Il y a autre chose qui va sûrement énerver les gens mais j’ai toujours su que ça marcherait. Je te jure, je l’ai toujours su. Dès que j’ai commencé et je ne sais pas pourquoi. Je ne sais pas si c’est parce que je le sentais ou si c’est parce qu’il valait mieux que je me dise ça. Mais ce qui est sûr c’est que je me le suis toujours dit.

Ce truc de buzz un peu irrésistible que vous avez eu, il va être difficile à retrouver parce qu’il n’y a plus l’effet de surprise.

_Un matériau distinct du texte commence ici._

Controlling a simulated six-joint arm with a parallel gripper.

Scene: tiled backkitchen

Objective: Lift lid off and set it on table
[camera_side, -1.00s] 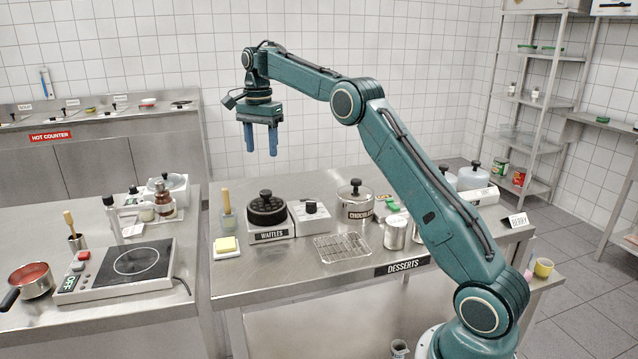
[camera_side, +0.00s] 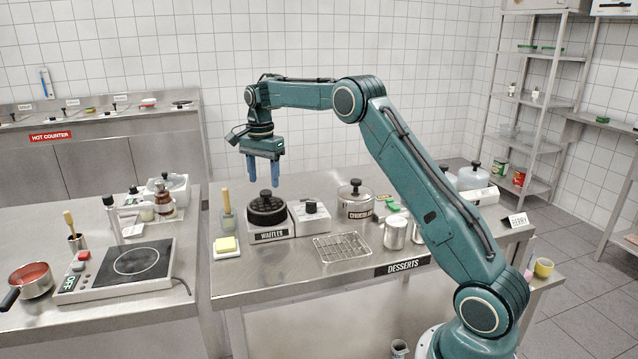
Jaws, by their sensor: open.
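My gripper (camera_side: 263,183) is open and empty, its two blue fingers pointing down just above the waffle maker (camera_side: 268,235) in the picture. The waffle maker has a black ribbed round top with a black knob (camera_side: 265,194). I cannot tell how far the fingers are from the knob in depth. A steel pot (camera_side: 358,211) labelled chocolate stands to the right, with a lid (camera_side: 355,190) and black knob seated on it. Two more pale lidded containers (camera_side: 472,178) stand at the right end, partly behind my arm. The steel table (camera_side: 300,278) carries these.
A wire rack (camera_side: 341,247) lies at the front, beside a steel jug (camera_side: 395,233). A white box with a dial (camera_side: 311,218) sits beside the waffle maker. Butter on a white dish (camera_side: 227,246) and a brush in a jar (camera_side: 228,215) are at left. Bare steel shows along the front.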

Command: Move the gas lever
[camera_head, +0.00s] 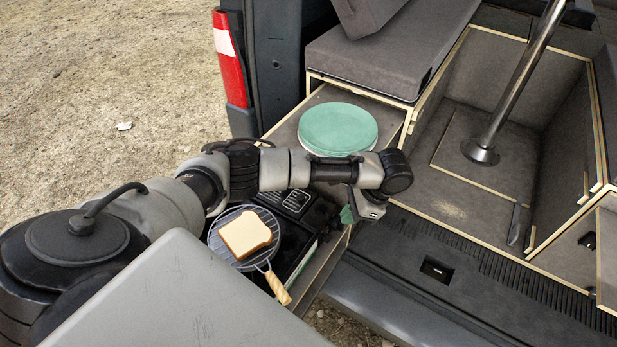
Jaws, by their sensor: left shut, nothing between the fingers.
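A black portable gas stove (297,201) sits in the pulled-out drawer, partly under my left arm. I cannot make out the gas lever; it may be hidden by my arm or too small to tell. My left gripper (366,212) points down at the right end of the stove, near the drawer's edge. It is shut and empty. A small green thing (347,215) shows just left of its fingers; I cannot tell what it is or whether they touch. My right gripper is out of view.
A round wire grill (222,247) with a slice of bread (245,234) and a wooden handle (278,288) lies on the stove's left part. Green plates (338,128) stand behind my arm in the drawer. A metal table leg (515,90) rises at the right.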

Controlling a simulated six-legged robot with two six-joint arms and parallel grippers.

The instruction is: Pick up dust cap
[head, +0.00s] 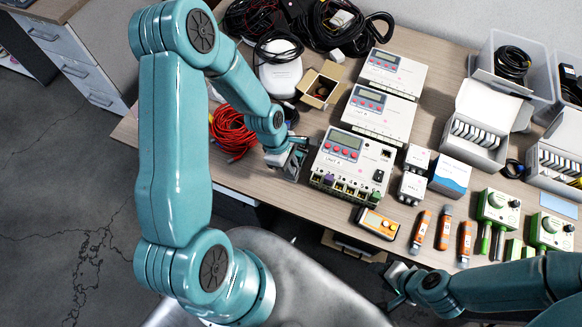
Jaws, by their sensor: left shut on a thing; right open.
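My left gripper (293,168) is just off the left side of the nearest white controller unit (352,165), low over the table. It is shut on a small thing, taken to be the dust cap, which the fingers hide almost wholly. The unit has a display, red buttons and a row of ports along its front edge, one with a purple piece (328,180). My right gripper (392,283) is open and empty, low in the picture in front of the table's front edge.
Two more controller units stand behind. A red cable coil (231,131) and an open cardboard box (320,88) lie left and behind. An orange meter (377,223), orange-grey tools (443,228) and green-white devices (497,210) line the front edge. Bare wood (290,195) shows left of the meter.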

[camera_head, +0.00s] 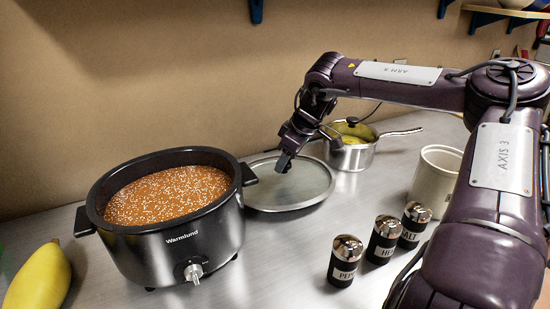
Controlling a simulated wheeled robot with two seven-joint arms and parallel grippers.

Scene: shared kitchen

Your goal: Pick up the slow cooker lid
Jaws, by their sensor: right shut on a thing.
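The slow cooker lid (302,185), round glass with a metal rim, is just right of the slow cooker, at or close above the counter; I cannot tell whether it touches. My right gripper (284,163) reaches down over the lid's middle and is shut on its handle, which the fingers mostly hide. The black slow cooker (190,240) stands uncovered at the left, filled with brown food with pale specks. My left gripper is not in view.
A steel saucepan (352,158) with yellow contents stands behind the right gripper. Black shakers with steel tops (383,240) and a white canister (432,180) stand at the right, near my right arm. A yellow fruit (40,278) lies at the lower left. The counter (290,245) before the lid is clear.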

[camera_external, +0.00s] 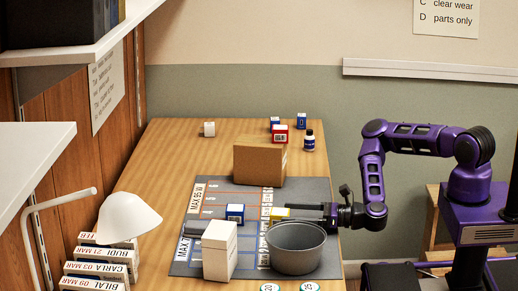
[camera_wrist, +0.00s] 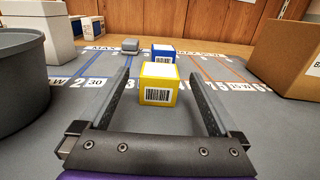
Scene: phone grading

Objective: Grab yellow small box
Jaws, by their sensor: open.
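The yellow small box (camera_wrist: 159,84) has a white top and a barcode label on its near face. It stands on the grey printed mat (camera_wrist: 60,120). In the external view the yellow box (camera_external: 280,213) shows just left of my gripper, partly hidden. My gripper (camera_wrist: 160,98) is open and low over the mat. Its two fingers reach along either side of the yellow box, with a gap visible on each side. In the external view my gripper (camera_external: 297,213) comes in from the right.
A blue box (camera_wrist: 163,53) stands just beyond the yellow one, with a small grey block (camera_wrist: 130,45) beside it. A grey metal pot (camera_external: 296,250) is close to my gripper, in front of it in the external view. A brown carton (camera_external: 260,163) and a white box (camera_external: 219,251) also stand nearby.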

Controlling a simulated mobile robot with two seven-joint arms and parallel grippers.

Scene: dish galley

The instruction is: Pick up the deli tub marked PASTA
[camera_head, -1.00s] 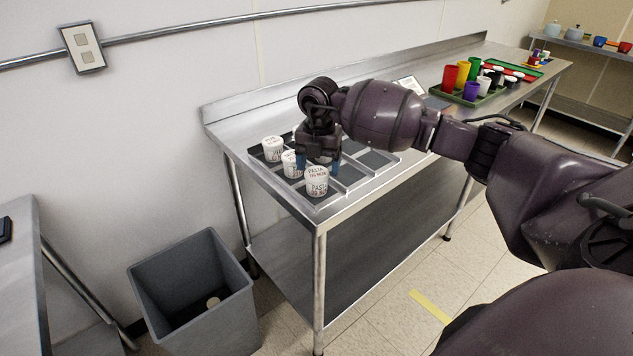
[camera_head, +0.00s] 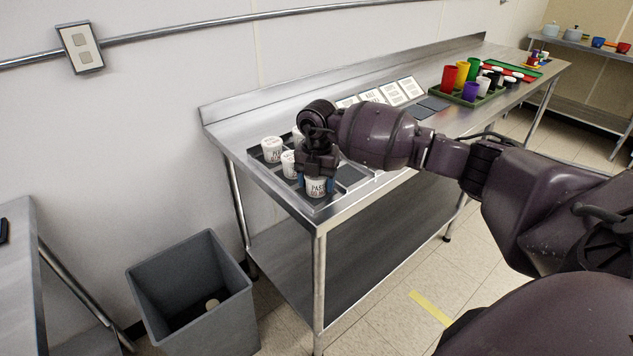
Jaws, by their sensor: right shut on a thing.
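The deli tub marked PASTA (camera_head: 316,188) is a white tub with dark and red lettering, upright at the front corner of the dark divided tray (camera_head: 283,186). My right gripper (camera_head: 316,184) reaches down over it from above, with its blue-tipped fingers on either side, shut on the tub. The gripper hides the tub's top. I cannot tell whether the tub's base touches the tray. Two more white tubs stand in the tray to the left, one at the back (camera_head: 272,150) and one nearer (camera_head: 289,165). My left gripper is not in view.
The steel table (camera_head: 225,134) carries sign cards (camera_head: 391,94) behind my arm and a green tray (camera_head: 457,97) of coloured cups at the far right. A grey bin (camera_head: 190,300) stands on the floor at the front left.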

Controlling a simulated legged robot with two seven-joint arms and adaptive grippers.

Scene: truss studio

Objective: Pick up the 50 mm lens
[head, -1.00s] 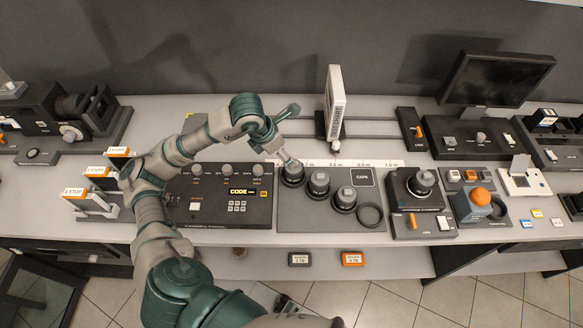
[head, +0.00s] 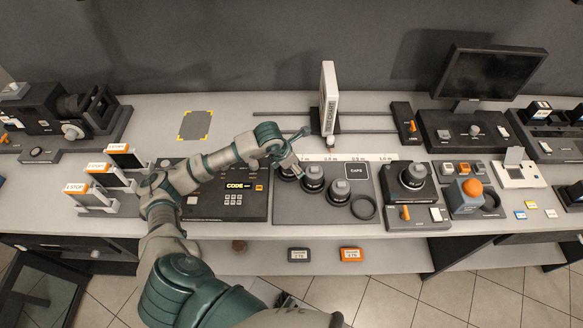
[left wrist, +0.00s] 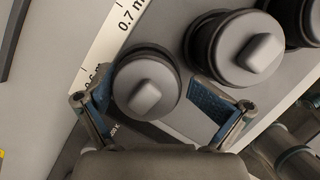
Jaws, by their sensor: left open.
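Three dark capped lenses stand upright in a slanting row on a grey mat (head: 290,213): a left one (head: 284,174), a middle one (head: 313,180) and a right one (head: 339,190). I cannot read which is the 50 mm lens. My left gripper (head: 295,168) is over the left lens and partly hides it. In the left wrist view, my left gripper (left wrist: 152,108) is open, with its blue-padded fingers on either side of a lens with a grey cap (left wrist: 145,96). I cannot tell whether they touch it. My right gripper is not in view.
A second lens (left wrist: 235,47) stands close beside the nearest one. A ring (head: 363,208) lies right of the row.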

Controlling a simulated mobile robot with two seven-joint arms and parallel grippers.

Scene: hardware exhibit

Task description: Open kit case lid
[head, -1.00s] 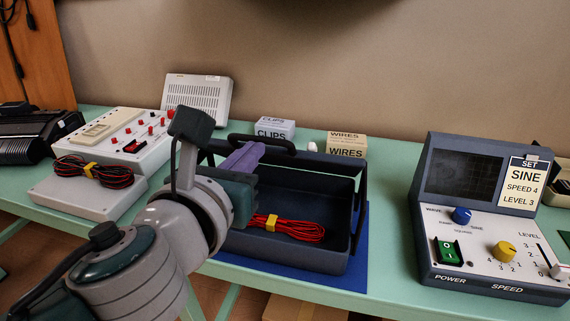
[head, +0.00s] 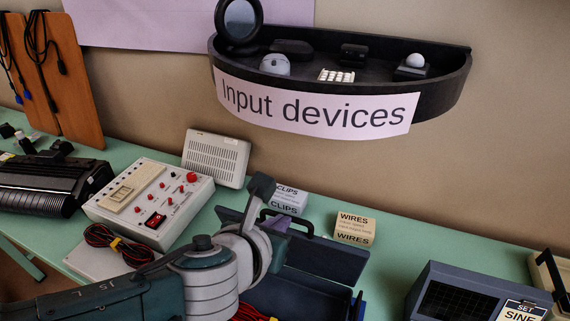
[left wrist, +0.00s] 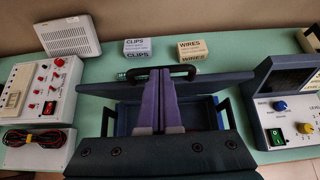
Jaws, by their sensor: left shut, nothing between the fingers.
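The kit case is a dark blue box with a black carry handle (head: 287,219). Its lid (head: 325,259) stands raised at the back, and the case's inside is open to view at the front, with a red wire bundle (head: 250,313) partly showing. In the left wrist view the lid (left wrist: 215,84) is a wide dark panel seen nearly edge-on behind my fingers. My left gripper (head: 280,222) has purple fingers, shut and empty, close to the handle and lid. It also shows in the left wrist view (left wrist: 160,76); I cannot tell whether it touches them. My right gripper is out of view.
Boxes of clips (head: 288,198) and wires (head: 354,229) stand behind the case on the green table (head: 400,245). A white control box (head: 150,200) is at left, a signal generator (head: 470,292) at right. A black shelf (head: 340,75) labelled "Input devices" hangs above.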

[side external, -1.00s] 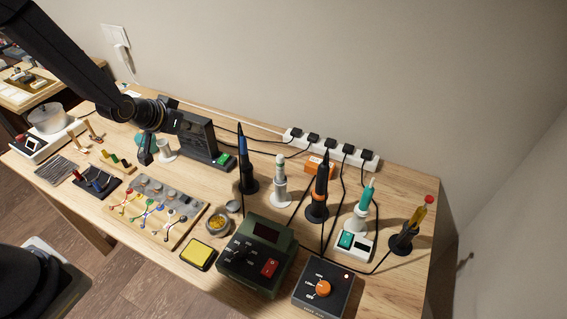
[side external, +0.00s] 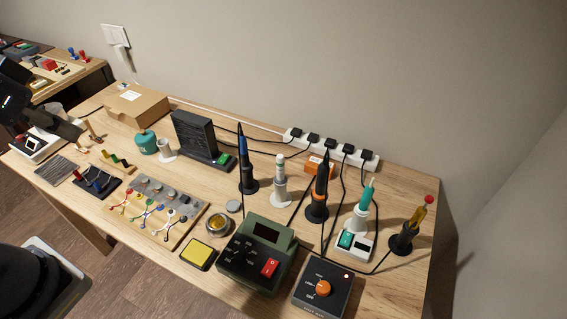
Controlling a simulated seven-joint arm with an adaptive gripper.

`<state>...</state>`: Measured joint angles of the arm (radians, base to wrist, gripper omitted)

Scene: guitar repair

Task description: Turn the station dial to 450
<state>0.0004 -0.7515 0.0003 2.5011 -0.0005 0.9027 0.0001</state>
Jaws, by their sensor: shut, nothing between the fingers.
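A dark box with an orange dial (side external: 323,288) stands at the front right of the bench. Small white marks ring the dial, too small to read, and I cannot tell its setting. A green station (side external: 255,285) stands just left of it, with a dark display (side external: 266,232), small black controls (side external: 237,252) and a red switch (side external: 269,268). My gripper (side external: 72,130) is at the far left, partly cut off with my arm by the picture edge. It looks shut and empty, far from both units.
Several upright tools in holders, including a blue-handled one (side external: 242,160) and a teal one (side external: 363,205), stand behind the two units with black cables. A power strip (side external: 330,148) lies along the wall. A yellow pad (side external: 197,253) and a tin (side external: 218,224) lie left of the green station.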

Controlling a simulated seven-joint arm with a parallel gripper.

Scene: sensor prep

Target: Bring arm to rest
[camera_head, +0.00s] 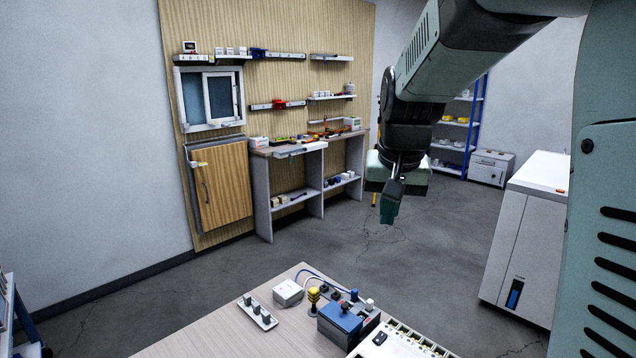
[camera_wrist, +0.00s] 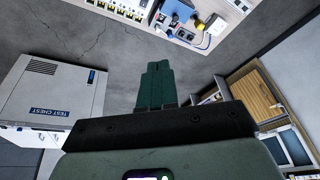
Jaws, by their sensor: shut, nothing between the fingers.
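My gripper (camera_head: 389,210) hangs from my arm in the right half of the head view, pointing down, above the grey floor and beyond the table. Its green fingers are together with nothing between them. In the wrist view the closed fingers (camera_wrist: 154,84) show at the middle, with only floor behind them. The gripper touches nothing.
A wooden table (camera_head: 185,333) at the bottom bears a blue-topped grey device (camera_head: 340,322), a yellow-topped part (camera_head: 314,296) and a white box (camera_head: 287,292). A white chest (camera_head: 510,245) stands at right. A workbench (camera_head: 262,195) stands at the back wall. Open floor lies between.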

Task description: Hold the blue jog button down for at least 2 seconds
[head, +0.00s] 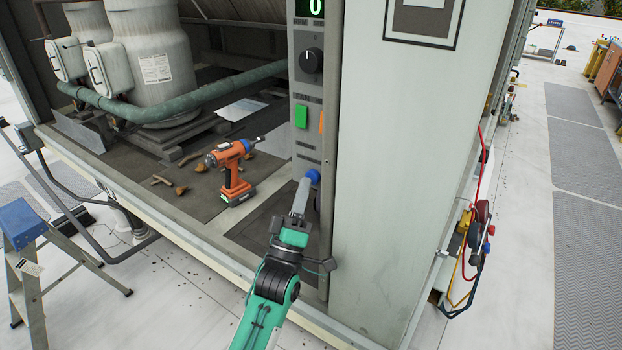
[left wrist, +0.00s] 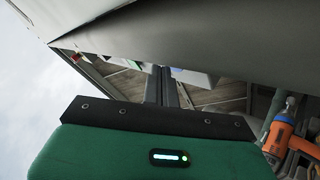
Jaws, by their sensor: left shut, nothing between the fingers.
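The blue jog button (head: 313,176) is on the lower part of the narrow grey control panel (head: 305,148). My left gripper (head: 306,183) is shut and empty, its fingertips at the button and overlapping its lower left side. I cannot tell whether they touch it or whether the button is pressed in. In the left wrist view the two fingers of the left gripper (left wrist: 162,78) lie together and point at the panel area; the button cannot be made out there. My right gripper is not in view.
Above the button are a green button (head: 301,116), an orange one (head: 321,122), a black knob (head: 311,60) and a green display. An orange drill (head: 232,168) stands on the cabinet floor to the left. A light panel (head: 395,180) stands close on the right.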

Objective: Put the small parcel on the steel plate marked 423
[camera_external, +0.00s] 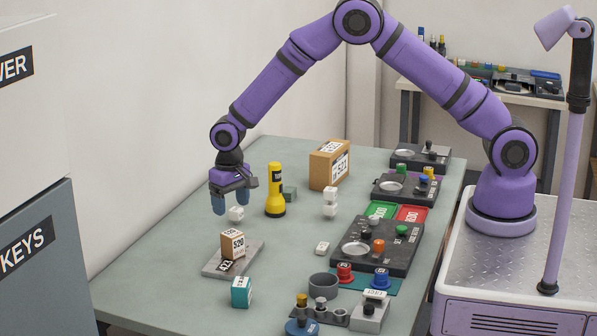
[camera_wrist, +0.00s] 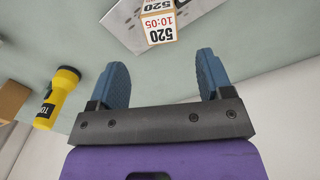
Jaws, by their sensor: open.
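The small parcel (camera_external: 233,245), a brown box with white labels reading 520, rests upright on the steel plate (camera_external: 215,268). The plate is a flat grey slab with a dark-lettered label that seems to read 423, partly beside the parcel. My gripper (camera_external: 232,203) is open and empty, above and behind the parcel, clear of it. In the wrist view the parcel (camera_wrist: 160,24) sits beyond the open blue fingertips (camera_wrist: 160,75), and part of the plate (camera_wrist: 122,20) shows beside it.
A yellow torch (camera_external: 275,190) stands right of my gripper, with a larger parcel (camera_external: 322,168) behind. A teal box (camera_external: 241,291) stands in front of the plate. Small white blocks (camera_external: 330,202) and dark control panels (camera_external: 400,262) lie rightward. The table left of the plate is clear.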

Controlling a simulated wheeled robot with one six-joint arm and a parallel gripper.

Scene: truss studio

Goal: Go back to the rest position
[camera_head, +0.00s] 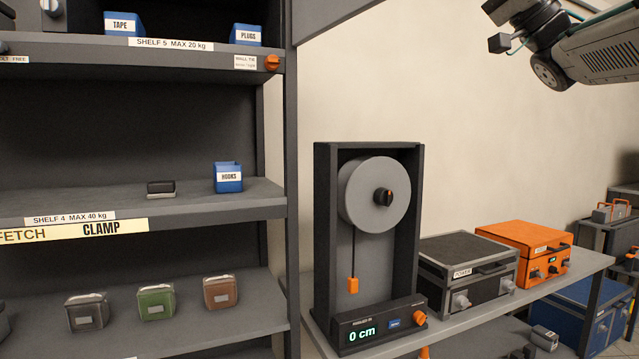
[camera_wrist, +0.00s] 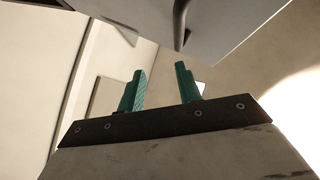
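My gripper (camera_wrist: 161,82) shows in the wrist view with two green fingers standing apart. The gap between them is empty, so it is open and holds nothing. Behind the fingers are pale walls and a grey panel (camera_wrist: 225,25) along the top. In the head view my arm (camera_head: 590,52) reaches in at the top right, raised in front of the bare wall. The gripper's fingers cannot be made out in the head view.
A dark shelf rack (camera_head: 150,208) with blue bins and small tins stands left. A winch device (camera_head: 385,245) reading "0 cm", a black case (camera_head: 468,272) and an orange case (camera_head: 525,252) stand on a grey bench (camera_head: 590,265). The space around my arm looks clear.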

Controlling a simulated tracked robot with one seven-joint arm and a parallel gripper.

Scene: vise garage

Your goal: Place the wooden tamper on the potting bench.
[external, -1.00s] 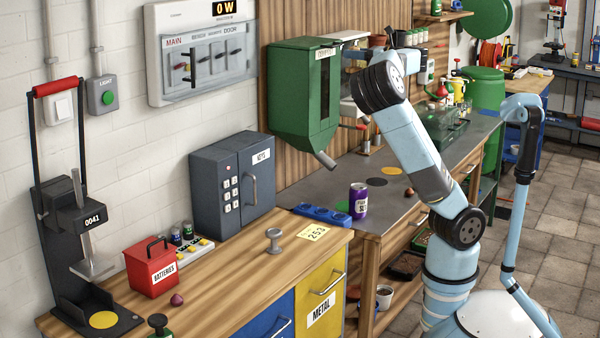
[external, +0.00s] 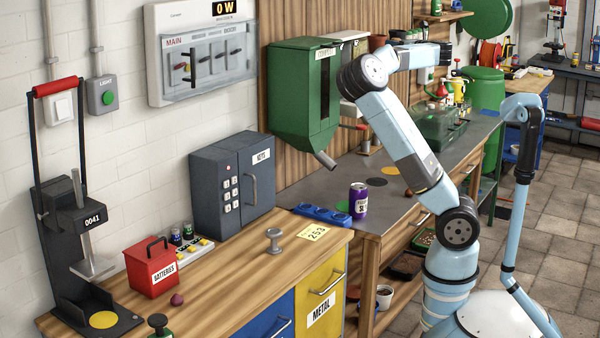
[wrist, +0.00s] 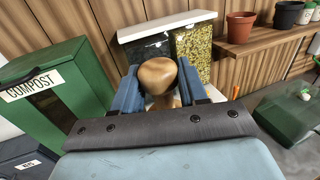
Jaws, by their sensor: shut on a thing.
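The wooden tamper (wrist: 158,75) is light brown with a rounded end. In the wrist view it stands between the two blue fingers of my gripper (wrist: 157,82), which is shut on it. Its lower part is hidden by my gripper body. In the external view my arm reaches over the potting bench (external: 322,188), which has a grey top. I cannot make out the tamper or the fingertips there. The tamper is held up in front of the wood-panelled wall, and I cannot tell its exact height above the bench.
A green compost bin (external: 300,105) hangs on the wall left of my gripper; it also shows in the wrist view (wrist: 75,85). A green-lidded box (wrist: 295,110) is at right.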

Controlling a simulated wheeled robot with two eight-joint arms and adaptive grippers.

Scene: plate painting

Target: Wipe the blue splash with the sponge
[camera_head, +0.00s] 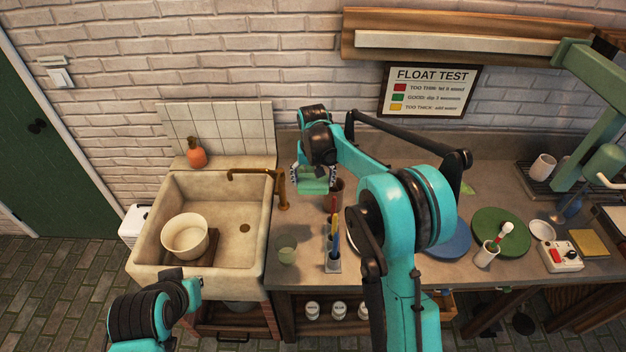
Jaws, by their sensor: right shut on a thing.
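My right gripper (314,181) is above the back of the worktop, just right of the sink. It is shut on a green block that looks like the sponge (316,186). Whether the sponge touches the worktop cannot be told. I cannot make out a blue splash; my right arm covers part of the worktop. A blue disc (451,242) shows partly behind that arm, but it looks like a round plate or wheel. Part of my left arm shows at the lower left, in front of the sink; its gripper fingers are not visible.
The sink (147,254) holds a cream bowl (185,236); a brass tap (283,190) stands close to my right gripper. A pale green cup (287,251) and a brush holder (333,266) stand in front. A green disc (500,226) and a white cup (486,256) are farther right.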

On n’est plus des nouveaux. Ca va être beaucoup de travail. Déjà je pense que les solo de Nekfeu, Alpha et « oim » ça va dynamiser le truc. On ne compte pas que sur ça, mais quand même, ça peut redonner un « boost ». Et après avec 1995 on n’a pas de recettes précises, ça va être au feeling, on verra. Mais moi j’y crois et comme je l’ai dit, on est jeunes.

Pour conclure sur ton album, tu y crois aussi ?

J’y crois à fond, je suis fier de mon album, je l’écoute sans arrêt. Je suis trop content.

Mais quand je te dis que je savais que ça allait marcher, on n’a pas vendus des milliards et on n’a pas remplis Bercy. On est encore loin du compte. Je suis un éternel insatisfait, si demain on fait Bercy, je te dirai qu’on n’a pas fait le Stade de France. Je ne peux pas me satisfaire d’avoir réussi pendant trois ans et ensuite de me reposer sur mes lauriers. Je ne suis personne pour dire si mon album va marcher ou pas. J’espère qu’il va marcher, j’y crois en tout cas. Il y a ce truc aussi de « Je suis tout seul ». Non seulement je suis tout seul et en plus je suis sûr de moi à fond, c’est lourd. Donc j’y vais tranquille, je sais que ça peut marcher pour moi de ouf et si ça marche pas sur cet album ça marchera sur un autre. Ça par contre je le jure. Ça marchera de toute façon, le premier album c’est ma carte d’identité perso. On avait une carte d’identité à 6 et on nous a dit « Bon les gars elle est plus valable revenez plus tard ». Donc on s’est dit « Bon ben on va en faire une chacun ». Je suis satisfait de mon album comme, j’étais satisfait de tous les projets qu’on a fait avant.